— start DATA BLOCK —
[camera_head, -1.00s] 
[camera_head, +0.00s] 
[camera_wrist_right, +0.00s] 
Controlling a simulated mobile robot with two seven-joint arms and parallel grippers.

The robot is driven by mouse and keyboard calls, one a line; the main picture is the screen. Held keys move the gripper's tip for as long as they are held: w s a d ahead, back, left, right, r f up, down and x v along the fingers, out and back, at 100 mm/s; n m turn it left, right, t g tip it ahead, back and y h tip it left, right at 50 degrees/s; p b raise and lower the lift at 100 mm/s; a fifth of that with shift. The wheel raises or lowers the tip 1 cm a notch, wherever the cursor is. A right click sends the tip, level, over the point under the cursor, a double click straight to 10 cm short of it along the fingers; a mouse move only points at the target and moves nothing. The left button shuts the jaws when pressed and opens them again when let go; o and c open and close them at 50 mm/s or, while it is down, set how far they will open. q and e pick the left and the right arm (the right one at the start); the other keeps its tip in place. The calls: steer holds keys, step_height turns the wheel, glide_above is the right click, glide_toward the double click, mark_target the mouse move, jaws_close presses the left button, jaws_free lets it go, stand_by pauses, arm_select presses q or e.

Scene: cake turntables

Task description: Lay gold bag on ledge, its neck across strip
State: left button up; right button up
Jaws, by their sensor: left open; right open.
— end DATA BLOCK —
_PROBLEM REQUIREMENTS_.
Only lines with the string "open" belong in your answer; copy each one.

_RESULT FOR THIS EXERCISE_.
The robot is driven by mouse and keyboard calls, one a line; the main picture is the screen. Held keys move the gripper's tip for as long as they are held: w s a d ahead, back, left, right, r f up, down and x v along the fingers, out and back, at 100 mm/s; n m turn it left, right, t g tip it ahead, back and y h tip it left, right at 50 degrees/s; p b raise and lower the lift at 100 mm/s; a fifth of that with shift. The wheel raises or lowers the tip 1 cm a notch, wherever the cursor is. A right click sends the tip, level, over the point under the cursor, a double click straight to 10 cm short of it along the fingers; a mouse move only points at the target and moves nothing. The left button shuts the jaws when pressed and opens them again when let go; o and c open and close them at 50 mm/s or, while it is down, set how far they will open. q and e pick the left and the right arm (the right one at the start); the other keeps its tip in place. The calls: steer holds keys, step_height turns the wheel, glide_above is the right click, glide_toward the double click, mark_target the mouse move, jaws_close presses the left button, jaws_free lets it go, stand_by pauses, arm_select presses q or e.
Jaws, by their sensor: left open; right open.

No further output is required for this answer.